It’s one of those situations that you hope never happens to you.
But let’s face it: with millions of bands online, there’s actually a decent chance another active group has exactly the same name as you. And the likelihood increases if you are managing or working with several artists.
So what to do? Before this conflict occurs, proper trademarking and registration can go a long way. And, the band that understands these processes best has a better chance of keeping their identity – or choosing a better one from the start. The following is another exclusive excerpt from the upcoming book, The Future of the Music Business (3rd Edition) by Steve Gordon, slated for publication in April. Hal Leonard is the publisher.
How do I protect the name of my band or my label? Should I register the name and how much will it cost?
This interview answers the questions above and goes well beyond to present the best trademark law primer for musicians, bands and labels that I have seen. I want to express my thanks to James Trigg and Ashford Tucker of Kilpatrick Townsend & Stockton LLP, a full-service law firm with a specialization in copyright and trademark law. They spent a great deal of time and attention to address each of my questions which will be clearly evident once you read this section. James is a partner whose practice focuses on copyright and trademark issues arising in the context of the Internet. Additionally, he has advised a variety of entertainers and creators on domestic and international trademark and branding issues, and he is an adjunct professor of Trademark Law at the University of Georgia School of Law.

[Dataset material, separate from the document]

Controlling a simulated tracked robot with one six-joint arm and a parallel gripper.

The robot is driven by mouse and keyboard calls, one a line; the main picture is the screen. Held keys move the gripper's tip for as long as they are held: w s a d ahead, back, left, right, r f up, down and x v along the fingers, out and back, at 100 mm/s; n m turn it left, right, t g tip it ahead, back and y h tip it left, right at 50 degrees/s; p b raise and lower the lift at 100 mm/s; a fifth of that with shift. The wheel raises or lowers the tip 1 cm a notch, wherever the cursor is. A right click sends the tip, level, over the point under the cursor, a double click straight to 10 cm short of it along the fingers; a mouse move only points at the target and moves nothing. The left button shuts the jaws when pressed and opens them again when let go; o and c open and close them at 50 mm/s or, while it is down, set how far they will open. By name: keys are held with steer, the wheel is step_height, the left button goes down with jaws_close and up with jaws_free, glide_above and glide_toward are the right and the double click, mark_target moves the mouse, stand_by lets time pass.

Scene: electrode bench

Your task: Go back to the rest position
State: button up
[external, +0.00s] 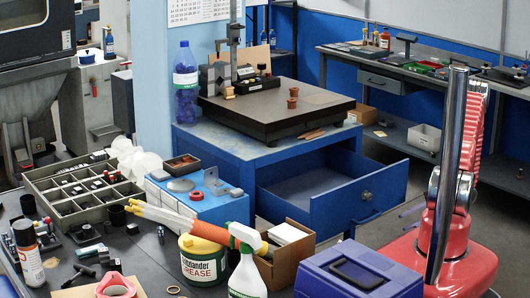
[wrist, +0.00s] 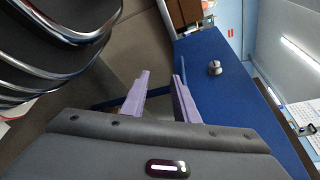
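The fingers look clear of the knob; the exact distance cannot be told. The knob also shows in the external view (external: 367,196).
The blue cabinet (external: 225,150) carries a dark surface plate (external: 275,108). A cluttered dark bench (external: 70,250) fills the front left, with a purple box (external: 360,272) near my base. A grey workbench (external: 460,80) stands at the back right. Open floor lies between.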

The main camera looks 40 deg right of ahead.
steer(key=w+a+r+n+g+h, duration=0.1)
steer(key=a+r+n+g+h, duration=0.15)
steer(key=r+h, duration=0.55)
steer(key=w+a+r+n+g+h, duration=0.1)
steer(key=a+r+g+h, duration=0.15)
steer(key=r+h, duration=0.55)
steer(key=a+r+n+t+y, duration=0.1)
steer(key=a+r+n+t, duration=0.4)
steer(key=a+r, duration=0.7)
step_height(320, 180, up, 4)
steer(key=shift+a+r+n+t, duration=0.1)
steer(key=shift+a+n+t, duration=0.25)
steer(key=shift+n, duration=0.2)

Ashford is an associate who provides domestic and international trademark portfolio counseling to clients in a variety of industries, including music. Ashford also used to write for Pitchfork, the online music publication.
SG: Can you run down the basics: what is a trademark, and why is it important artists and bands?

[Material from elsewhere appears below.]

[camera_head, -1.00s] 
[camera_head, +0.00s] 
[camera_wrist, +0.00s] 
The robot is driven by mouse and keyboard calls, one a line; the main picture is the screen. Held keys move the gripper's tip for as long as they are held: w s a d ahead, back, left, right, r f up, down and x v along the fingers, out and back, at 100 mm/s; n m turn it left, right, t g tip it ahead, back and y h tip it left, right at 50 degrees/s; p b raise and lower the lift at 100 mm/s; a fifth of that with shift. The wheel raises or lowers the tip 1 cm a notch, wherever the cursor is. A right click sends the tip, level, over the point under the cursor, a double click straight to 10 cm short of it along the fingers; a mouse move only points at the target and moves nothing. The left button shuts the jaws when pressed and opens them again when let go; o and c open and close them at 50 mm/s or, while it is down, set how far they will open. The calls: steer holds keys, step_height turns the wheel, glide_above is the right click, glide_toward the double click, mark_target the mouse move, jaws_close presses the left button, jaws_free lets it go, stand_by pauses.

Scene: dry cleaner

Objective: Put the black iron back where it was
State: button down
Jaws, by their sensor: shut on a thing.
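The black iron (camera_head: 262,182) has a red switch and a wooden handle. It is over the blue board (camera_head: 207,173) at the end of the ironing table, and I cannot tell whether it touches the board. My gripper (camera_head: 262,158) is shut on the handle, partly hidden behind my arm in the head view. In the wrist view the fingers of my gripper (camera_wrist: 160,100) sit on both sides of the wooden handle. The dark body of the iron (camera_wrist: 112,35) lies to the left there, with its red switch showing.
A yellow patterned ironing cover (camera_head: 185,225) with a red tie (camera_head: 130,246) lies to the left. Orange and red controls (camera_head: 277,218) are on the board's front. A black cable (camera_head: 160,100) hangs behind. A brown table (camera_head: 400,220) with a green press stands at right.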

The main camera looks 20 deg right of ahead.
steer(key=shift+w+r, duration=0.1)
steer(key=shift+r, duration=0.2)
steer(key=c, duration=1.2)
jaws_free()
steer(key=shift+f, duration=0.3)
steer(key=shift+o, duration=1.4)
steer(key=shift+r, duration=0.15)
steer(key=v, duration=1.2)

JT and AT: A trademark serves to identify the source of goods or services. When we see marks like Coca-Cola, Microsoft, Budweiser and BMW, we instantly associate them with the products sold in conjunction with them, and we rely on these names to assist us in distinguishing one product or service from another. Thus, generally, trademark law seeks to prevent consumer confusion by allowing trademark owners to control the use of their marks so that consumers can rely on a trademark as an indication of a product or service’s unique characteristics.
The law of trademarks applies to the fields of music, film, literature and art just as readily as it does to soda, software, beer and cars. Of course, most of us do not like to think of the arts as a “commodity,” something that merely is bought and sold. Similarly, artists themselves at times may be reluctant to view their names or their creations as commercial trademarks that identify them to the public in exactly the same way that Budweiser identifies Anheuser-Busch. Nonetheless, by taking steps to protect their names, entertainers and artists can assume greater control of their identities and the way that those identities are perceived by the public.